Le mélange de l'Imaginaire et du roman historique est en vogue depuis quelques années, à travers des genres comme l'uchronie ou le steampunk, mais aussi certains romans de fantasy qui s'inspirent plus des faits historiques que des mythologies. Un auteur comme Guy Gavriel Kay a même tendance au fil des romans à gommer les éléments fantastiques : dans Les lions d'Al-Rassan, il réinvente les lieux et télescope les époques, au point de rendre indiscernable le vrai du faux pour qui ne connaît pas la période historique dont il s'inspire.
Le lion de Macédoine aborde l'Histoire d'une autre manière. Il fait revivre une période bien précise de l'histoire antique, celle de Philippe de Macédoine et de son fils Alexandre, qui deviendra le Grand : les lieux et les principaux événements historiques demeurent conformes à ce que nous en apprend l'Histoire.
Il introduit pourtant des événements fantastiques qui ne sont pas rapportés dans les manuels. Mais s'ils sont demeurés secrets, ils ont pu se dérouler dans notre monde, sans qu'il soit nécessaire d'évoquer un univers alternatif. Le récit relève donc de l'Histoire cachée – comme dans La lune et le Roi-soleil de Vonda McIntyre – , et non d'une uchronie telle que L'ombre d'Ararat de Thomas Harlan, où une Antiquité alternative se prolonge au Moyen Âge.
Dans la première partie du Prince noir, deuxième volume de la série, l'auteur nous conte d'abord l'accession de Philippe au trône, avec les intrigues de palais, empoisonnements et querelles intestines que cela suppose. Il décrit ensuite ses combats et ses conquêtes destinés à le libérer du poids de ses belliqueux voisins, en insistant sur le rôle de stratège incomparable que joue Parménion le Spartiate, le Lion.

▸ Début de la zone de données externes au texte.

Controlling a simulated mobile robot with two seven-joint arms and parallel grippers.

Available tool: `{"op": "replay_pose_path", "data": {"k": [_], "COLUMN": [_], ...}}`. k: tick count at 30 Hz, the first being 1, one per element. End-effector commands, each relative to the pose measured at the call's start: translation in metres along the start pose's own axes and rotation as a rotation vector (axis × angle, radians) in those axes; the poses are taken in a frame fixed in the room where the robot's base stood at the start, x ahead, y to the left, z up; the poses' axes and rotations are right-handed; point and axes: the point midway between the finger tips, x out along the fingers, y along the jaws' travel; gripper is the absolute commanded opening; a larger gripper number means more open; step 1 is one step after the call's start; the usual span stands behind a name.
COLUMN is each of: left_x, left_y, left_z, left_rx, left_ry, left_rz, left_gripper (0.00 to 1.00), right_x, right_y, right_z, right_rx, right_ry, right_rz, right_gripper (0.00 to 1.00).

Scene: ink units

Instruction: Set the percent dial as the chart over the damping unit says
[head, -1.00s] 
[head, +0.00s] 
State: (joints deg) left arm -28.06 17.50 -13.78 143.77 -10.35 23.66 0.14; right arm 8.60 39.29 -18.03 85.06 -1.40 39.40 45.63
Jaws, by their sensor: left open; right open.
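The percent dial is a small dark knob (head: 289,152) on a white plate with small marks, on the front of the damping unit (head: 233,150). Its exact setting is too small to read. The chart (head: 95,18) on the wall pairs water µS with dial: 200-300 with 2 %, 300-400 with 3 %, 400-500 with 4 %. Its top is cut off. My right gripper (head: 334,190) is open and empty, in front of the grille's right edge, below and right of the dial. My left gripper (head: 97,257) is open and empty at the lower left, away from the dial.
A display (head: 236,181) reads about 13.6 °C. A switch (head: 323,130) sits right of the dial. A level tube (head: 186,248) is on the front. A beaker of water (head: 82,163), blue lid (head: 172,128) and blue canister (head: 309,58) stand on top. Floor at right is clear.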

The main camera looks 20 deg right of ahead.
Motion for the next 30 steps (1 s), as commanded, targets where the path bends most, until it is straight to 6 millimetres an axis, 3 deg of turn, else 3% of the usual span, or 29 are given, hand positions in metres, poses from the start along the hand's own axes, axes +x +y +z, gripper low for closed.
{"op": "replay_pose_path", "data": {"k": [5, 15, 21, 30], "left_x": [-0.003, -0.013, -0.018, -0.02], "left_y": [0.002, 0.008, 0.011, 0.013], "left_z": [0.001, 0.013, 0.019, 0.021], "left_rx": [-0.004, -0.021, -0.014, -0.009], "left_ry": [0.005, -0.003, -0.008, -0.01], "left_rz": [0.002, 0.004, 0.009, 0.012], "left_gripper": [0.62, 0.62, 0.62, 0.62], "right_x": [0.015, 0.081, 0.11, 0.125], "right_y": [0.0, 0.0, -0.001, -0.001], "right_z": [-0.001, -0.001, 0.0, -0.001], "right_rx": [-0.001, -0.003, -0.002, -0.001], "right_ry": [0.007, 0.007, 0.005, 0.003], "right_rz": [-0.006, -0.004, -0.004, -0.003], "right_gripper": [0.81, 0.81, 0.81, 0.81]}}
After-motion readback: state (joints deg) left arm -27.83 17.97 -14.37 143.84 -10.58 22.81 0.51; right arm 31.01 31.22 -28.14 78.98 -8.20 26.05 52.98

A ce stade, le Prince noir se lit comme un roman historique, avec un réel plaisir dû au style précis, fluide et alerte. Les scènes s'enchaînent rapidement, sans s'appesantir, comme on pourrait le craindre, sur d'interminables combats, et un tableau géopolitique crédible de la Macédoine se dresse ainsi sous nos yeux.
En revanche, l'auteur s'intéresse peu à la vie quotidienne des Macédoniens, et son roman ne dépeint que les faits héroïques ou politiques, à la manière d'un drame épique. Les personnages, conscients de leur destinée, apparaissent taillés dans le bronze : ils savent toujours quelle décision prendre, sans l'ombre d'une hésitation ni d'un remords, et ce n'est donc pas leur complexité qui suscitera l'intérêt du lecteur.
Cette première partie comporte peu d'éléments fantastiques. Certes quelques prêtresses tentent de manipuler les destinées, mais ceci est plus un élément constitutif de la tragédie antique qu'une réelle irruption du surnaturel. Celui-ci surgit à partir du moment où Philippe arrive à Samothrace, l'île des mystères. L'enfant qu'il doit engendrer sur cette île, Alexandre, n'est autre que celui qui va permettre l'incarnation du Dieu Noir.
Ce rebondissement bouleverse l'intrigue, qui prend cette fois un tour de fantasy beaucoup plus affirmé. Laissons le futur lecteur découvrir les circonstances étonnantes qui entourent la naissance de l'enfant. Celui-ci deviendra un personnage beaucoup plus riche que les autres protagonistes, en raison de sa double nature et de ses pouvoirs : par exemple, il brûle ceux qui le touchent, au point que même Philippe ne peut le tenir dans ses bras.
La naissance d'Alexandre est donc un épisode majeur, sur un plan historique bien sûr, mais aussi dans le déroulement de l'intrigue qui de tragédie épique devient récit fantastique, ces deux aspects se complétant et s'enrichissant mutuellement, sans que la cohérence de l'ensemble en souffre. Le mélange de l'histoire et du fantastique n'est pas nouveau, puisqu' Homère le pratiquait déjà, mais peu de romans modernes l'ont exploité de façon aussi satisfaisante.
Le Prince noir est finalement tout à fait réussi, capable de séduire à la fois les amateurs de romans historiques – qui ne seront pas rebutés par un fantastique trop envahissant – et les amateurs de fantasy – qui auront leur compte d'aventures et de démons dans un récit au décor original, tout en évitant la sempiternelle structure de quête.